Testo della Corte
d’appello di Palermo, ultime pagine della sentenza:
“In definitiva, la Corte
ritiene che sia ravvisabile il reato di partecipazione alla associazione per
delinquere nella condotta di un eminentissimo personaggio politico nazionale,
di spiccatissima influenza nella politica generale del Paese ed estraneo all’ambiente
siciliano, il quale, nell’arco di un congruo lasso di tempo, anche al di fuori
di una esplicitata negoziazione di appoggi elettorali in cambio di propri
interventi in favore di una organizzazione mafiosa di rilevantissimo
radicamento territoriale nell’Isola: a) chieda ed ottenga, per conto di suoi
sodali, ad esponenti di spicco della associazione interventi para-legali,
ancorché per finalità non riprovevoli; b) incontri ripetutamente esponenti di vertice
della stessa associazione; c) intrattenga con gli stessi relazioni amichevoli, rafforzandone
la influenza anche rispetto ad altre componenti dello stesso sodalizio tagliate
fuori da tali rapporti; d) appalesi autentico interessamento in relazione a
vicende particolarmente delicate per la vita del sodalizio mafioso; e) indichi
ai mafiosi, in relazione a tali vicende, le strade da seguire e discuta con i
medesimi anche di fatti criminali gravissimi da loro perpetrati in connessione
con le medesime vicende, senza destare in essi la preoccupazione di venire
denunciati; f) ometta di denunciare elementi utili a far luce su fatti di
particolarissima gravità, di cui sia venuto a conoscenza in dipendenza di
diretti contatti con i mafiosi; g) dia, in buona sostanza, a detti esponenti
mafiosi segni autentici – e non meramente fittizi – di amichevole
disponibilità, idonei, anche al di fuori della messa in atto di specifici ed
effettivi interventi agevolativi, a contribuire al rafforzamento della organizzazione
criminale, inducendo negli affiliati, anche per la sua autorevolezza politica, il
sentimento di essere protetti al più alto livello del potere legale. Alla
stregua dell’esposto convincimento, si deve concludere che ricorrono le
condizioni per ribaltare, sia pure nei limiti del periodo in considerazione, il
giudizio negativo espresso dal Tribunale in ordine alla sussistenza del reato e
che, conseguentemente, siano nel merito fondate le censure dei PM appellanti. Non
resta, allora, che confermare, anche sotto il profilo considerato, il già
precisato orientamento ed emettere, pertanto, la statuizione di non luogo a
procedere per essere il reato concretamente ravvisabile a carico del sen.

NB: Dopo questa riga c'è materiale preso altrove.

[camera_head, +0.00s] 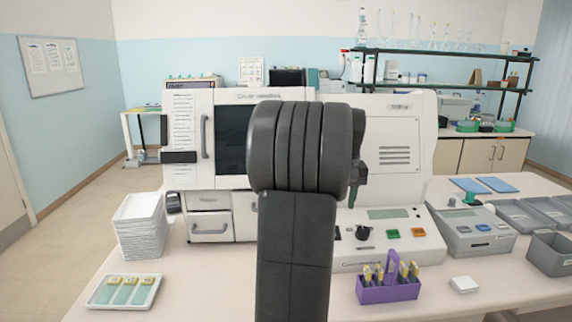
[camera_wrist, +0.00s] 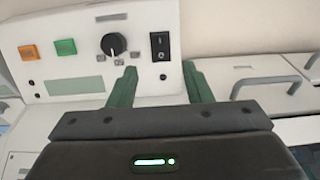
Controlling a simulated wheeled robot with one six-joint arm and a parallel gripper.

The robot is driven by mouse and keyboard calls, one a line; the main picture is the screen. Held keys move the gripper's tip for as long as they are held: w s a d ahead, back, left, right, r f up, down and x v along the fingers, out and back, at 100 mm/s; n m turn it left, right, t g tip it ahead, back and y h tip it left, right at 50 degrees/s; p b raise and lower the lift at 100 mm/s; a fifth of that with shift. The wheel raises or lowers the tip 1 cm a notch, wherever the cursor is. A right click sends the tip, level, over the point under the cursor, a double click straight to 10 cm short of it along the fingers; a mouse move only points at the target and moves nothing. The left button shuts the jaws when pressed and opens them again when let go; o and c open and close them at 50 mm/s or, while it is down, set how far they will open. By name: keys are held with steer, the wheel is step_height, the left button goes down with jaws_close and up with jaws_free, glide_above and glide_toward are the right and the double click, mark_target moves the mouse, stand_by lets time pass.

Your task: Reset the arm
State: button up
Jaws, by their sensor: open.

Andreotti estinto per prescrizione.
<<<<<<<<<<<<<<<<<<>>>>>>>>>>>>>>>>>>
PER QUESTI MOTIVI
La Corte, visti gli artt.
416, 416bis, 157 e ss., c.p.; 531 e 605 c.p.p.; in parziale riforma della
sentenza resa il 23 ottobre 1999 dal Tribunale di Palermo nei confronti di
Andreotti Giulio ed appellata dal Procuratore della Repubblica e dal
Procuratore Generale, dichiara non doversi procedere nei confronti dello stesso
Andreotti in ordine al reato di associazione per delinquere a lui ascritto al
capo A) della rubrica, commesso fino alla primavera del 1980, per essere Io
stesso reato estinto per prescrizione; conferma, nel resto, la appellata sentenza.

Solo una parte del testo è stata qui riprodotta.